Lee’s husband Ojin Jeong is a chef and provides the restaurant with homemade kimchi – the classic Korean dish of fermented cabbage. This spicy, umami-rich side dish is eaten at least once a day by most Koreans and at Devils Kitchen it’s a flavour-packed accompaniment to a classic beef burger. The kimchi beef burger ($18) comes with cheese, a fried egg, lettuce and chilli-hued kimchi that adds a kick that’s spicy without being over the top. The chips are perfectly crisp on the outside, fluffy on the inside and dusted with chicken salt. Just try to stop at one!

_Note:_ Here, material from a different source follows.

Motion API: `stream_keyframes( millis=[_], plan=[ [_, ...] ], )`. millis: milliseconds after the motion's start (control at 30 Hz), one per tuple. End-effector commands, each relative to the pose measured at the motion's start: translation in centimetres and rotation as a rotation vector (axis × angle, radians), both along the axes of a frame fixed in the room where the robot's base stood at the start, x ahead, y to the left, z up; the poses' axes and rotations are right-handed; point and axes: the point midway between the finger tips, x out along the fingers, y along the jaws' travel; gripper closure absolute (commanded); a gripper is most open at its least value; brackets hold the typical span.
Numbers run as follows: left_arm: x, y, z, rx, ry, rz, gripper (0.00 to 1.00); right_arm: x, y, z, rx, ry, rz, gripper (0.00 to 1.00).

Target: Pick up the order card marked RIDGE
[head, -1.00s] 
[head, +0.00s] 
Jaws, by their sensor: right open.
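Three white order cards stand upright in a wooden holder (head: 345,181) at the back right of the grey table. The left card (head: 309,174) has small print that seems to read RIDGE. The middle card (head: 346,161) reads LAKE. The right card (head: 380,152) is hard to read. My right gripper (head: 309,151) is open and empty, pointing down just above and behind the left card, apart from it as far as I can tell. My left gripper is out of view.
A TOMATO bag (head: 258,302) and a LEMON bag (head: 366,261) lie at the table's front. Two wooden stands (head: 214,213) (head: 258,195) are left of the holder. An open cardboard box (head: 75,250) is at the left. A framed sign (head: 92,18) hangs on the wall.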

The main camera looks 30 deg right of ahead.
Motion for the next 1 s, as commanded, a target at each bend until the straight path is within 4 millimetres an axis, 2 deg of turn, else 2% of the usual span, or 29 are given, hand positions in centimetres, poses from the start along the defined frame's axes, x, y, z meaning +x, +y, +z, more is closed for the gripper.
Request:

My lunch companions also chose menu items that showcase Jeong’s Korean heritage. Korean pulled pork ($14.50) is served on a bun with cooling coleslaw, red onion and a slice of cheese. The pork is tender and more-ish and I can imagine it working well in a salad bowl. Sliced cheese is a feature in various Korean street foods and while it may seem to be an unusual addition to an Asian cuisine, its popularity can be traced back to the US military presence in Korea during the war. The mild flavour of processed American cheese is popular as it tones down spicy dishes and it can be found draped over bowls of ramen, topping kimchi stews and served with fried chicken.
Our third burger is the bulgogi beef burger ($16) that, like all the burgers, comes with a side of those excellent chips and is dripping with authentic Korean flavours. “The salty and sweet bulgogi sauce goes well with beef patties so many enthusiasts are always looking for and I recommend mixing it with aioli and using as a dipping sauce,” says Lee. The Korean sauces, as well as the aioli, BBQ sauce and peri-peri mayo used at Devils Kitchen, are all housemade and, says Lee, “the number of customers looking for kimchi burgers is increasing steadily”.
“Sometimes customers who come on purpose to eat kimchi burgers tell me about the process they have tried themselves and we have fun talking with them. Whenever I hear that they want to order kimchi separately, saying that it is the best kimchi they have eaten, we feel more proud to make kimchi ourselves.”
Takeaway is an option here, but head out the back to the light and airy dining area that has plenty of heating on a chilly day. Devils Kitchen is also licensed, so if a burger goes with a beer like peaches go with cream, you’re in luck. The expansive menu also includes plenty of burger joint classics including a cheese and bacon burger ($15), a chicken burger ($14.50), fish and chips ($13) and a Gangnam-style toastie ($10), and a bacon and egg roll ($8) for breakfast.
I can’t guarantee a Keanu Reeves sighting at Devils Kitchen, but you certainly won’t be disappointed by the burgers.
Devils Kitchen Cafe
38 Sandy Bay Rd, Battery Point
Opening hours: Mon - Fri, 7am-3pm, Fri, 5pm- 8pm, Sat, 10am-3pm
On the menu
Bulgogi beef burger, $16; kimchi beef burger, $18; Korean pulled pork, $14.50.